At the National Conference on Peer Tutoring in Writing in 2013, I presented my research proposal, and I asked for attendees’ feedback on the nine categories I had identified to create the category-ranking task. The response was positive; the audience agreed that these categories encompassed nearly any social injustice they could envision. Moreover, I sensed that by placing equal emphasis on each category, I was creating a means for social injustices to be conceptualized collectively and thereby collectively challenged (
Bell 2007
).

These events expanded my viewpoint, but another issue remained. If I presented categories in a certain sequence, the order could affect participants’ responses. The first draft of my questions would have either led participants to give particular answers or constricted their responses according to what
I
perceived to be the most relevant social justice issues in tutoring sessions. When I brought this concern to Becky, a volunteer tutor in the writing center, she suggested I invite the participants to choose the order themselves. I initially flinched at the idea of a significant change to the methodology, but I realized the benefits outweighed my hesitations. In the exchange, I not only ended up with a more innovative methodology that yielded numerical rank-order data, I was able to recognize my own preconceptions that may have weakened the study.
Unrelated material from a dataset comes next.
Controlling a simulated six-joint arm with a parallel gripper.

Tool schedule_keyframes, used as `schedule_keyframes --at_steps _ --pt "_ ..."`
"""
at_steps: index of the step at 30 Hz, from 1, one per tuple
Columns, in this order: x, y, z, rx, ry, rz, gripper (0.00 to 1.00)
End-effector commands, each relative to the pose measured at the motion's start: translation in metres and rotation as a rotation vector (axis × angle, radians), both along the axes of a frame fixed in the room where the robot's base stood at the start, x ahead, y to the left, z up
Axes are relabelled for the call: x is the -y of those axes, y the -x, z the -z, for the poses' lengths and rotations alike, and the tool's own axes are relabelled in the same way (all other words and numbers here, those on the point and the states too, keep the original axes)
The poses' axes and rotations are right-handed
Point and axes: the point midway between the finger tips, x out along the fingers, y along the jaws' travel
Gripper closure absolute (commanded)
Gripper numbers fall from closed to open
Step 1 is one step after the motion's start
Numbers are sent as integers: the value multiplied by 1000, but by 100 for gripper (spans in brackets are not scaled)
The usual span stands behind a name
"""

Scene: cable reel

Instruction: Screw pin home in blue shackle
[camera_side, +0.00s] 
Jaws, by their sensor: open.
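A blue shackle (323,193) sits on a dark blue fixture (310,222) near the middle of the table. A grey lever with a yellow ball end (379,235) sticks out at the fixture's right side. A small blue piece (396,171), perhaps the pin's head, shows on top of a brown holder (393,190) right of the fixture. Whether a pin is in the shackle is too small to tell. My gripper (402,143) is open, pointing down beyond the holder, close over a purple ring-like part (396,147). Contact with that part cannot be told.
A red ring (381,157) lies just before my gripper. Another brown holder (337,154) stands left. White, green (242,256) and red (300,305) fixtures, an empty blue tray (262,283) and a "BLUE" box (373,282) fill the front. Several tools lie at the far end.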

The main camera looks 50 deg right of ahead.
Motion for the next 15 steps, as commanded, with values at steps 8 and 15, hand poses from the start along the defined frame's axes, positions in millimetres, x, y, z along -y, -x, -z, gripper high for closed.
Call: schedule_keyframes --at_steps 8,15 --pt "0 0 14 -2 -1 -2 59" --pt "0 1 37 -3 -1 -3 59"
My last major challenge arose while I drafted the results chapter. Each of my participants created a concept map, so it seemed natural that I should present each participant’s data separately. However, the second part of my research question corresponded to the participants’ reported experiences. I reduced the data to eleven anecdotes, but they did not proportionately represent the participants. I therefore decided to present my results chapter in two main sections. The first section detailed each participant’s conceptualizations of social justice issues based on their concept maps, and the second section presented themes from their combined anecdotes. It seemed to me to be an unusual approach compared to most theses I was familiar with, but it worked.